On the other side, it will be Al Qaeda, war, Iraq, national defense, presidential authority, patriotism, unspecified threats, and, too, a glowering Dick Cheney with his unforgiving toughspeak. This could get tense – the administration will have to avoid going into the details, skirt questions, keep insisting upon their own virtue and righteousness. (The vice-president immediately raised issues of patriotism, accusing the Democrats of irresponsible talk “in time of war,” then the president also got his wife to take umbrage.) If they get the tone wrong (and it’s starting to feel wrong – hair-trigger-ish already, plus they’re talking “national security,” which is never a good sign), they risk finding themselves stuck in the same old place, while everybody else has moved on.
The natural climax of this competition between Rashomon versions of events will be the first anniversary of 9/11. Indeed, while the timing of the blame discussion seems to be linked to the disclosure of memoranda, it undoubtedly has a more formal dramatic arch. We’re at the end of the second act. We have to move toward the reversal – and then on to the resolution.
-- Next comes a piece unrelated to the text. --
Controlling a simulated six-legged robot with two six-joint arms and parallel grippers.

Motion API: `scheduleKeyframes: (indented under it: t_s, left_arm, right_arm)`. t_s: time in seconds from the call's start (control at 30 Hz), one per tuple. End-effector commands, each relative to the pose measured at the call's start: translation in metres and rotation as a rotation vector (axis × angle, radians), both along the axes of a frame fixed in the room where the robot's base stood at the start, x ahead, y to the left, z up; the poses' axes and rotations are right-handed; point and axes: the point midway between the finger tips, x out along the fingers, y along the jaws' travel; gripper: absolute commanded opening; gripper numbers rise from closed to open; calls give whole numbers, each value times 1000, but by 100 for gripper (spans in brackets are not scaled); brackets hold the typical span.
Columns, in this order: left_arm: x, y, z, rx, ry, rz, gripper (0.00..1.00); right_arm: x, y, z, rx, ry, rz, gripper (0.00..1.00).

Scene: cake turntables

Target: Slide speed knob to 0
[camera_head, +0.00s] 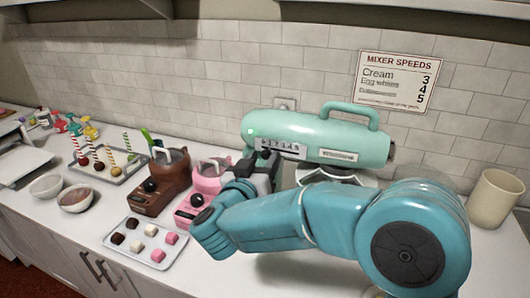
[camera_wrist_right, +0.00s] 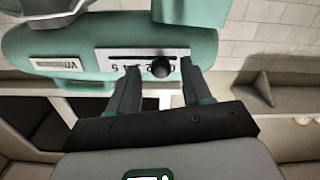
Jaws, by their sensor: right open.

Now, anniversaries, especially those marking death, are fixed but unstable elements. The Bush people surely hope to milk this anniversary for the standard sentiments – patriotism, heroism, sacrifice (they’re already working it like a marketing campaign). They’ll be pulling all the heartstrings, working the symbolic levels (Giuliani will be doing overtime – on the other hand, ground zero no longer looks like ground zero). They’re counting on a simple and predictable emotional payoff.
But by death’s first anniversary, we often tend to be in something less than a commemorative or reflective mood. We’re querulous. We’re finally getting pissed off. We feel guilty ourselves. The symbols are tired by now (the flag in my apartment-building lobby is certainly grimy – we’re all just waiting for someone to step up and take it down). We want closure, and it ain’t there. We’ve been good sports for a whole year. But now it’s time to stick it to someone.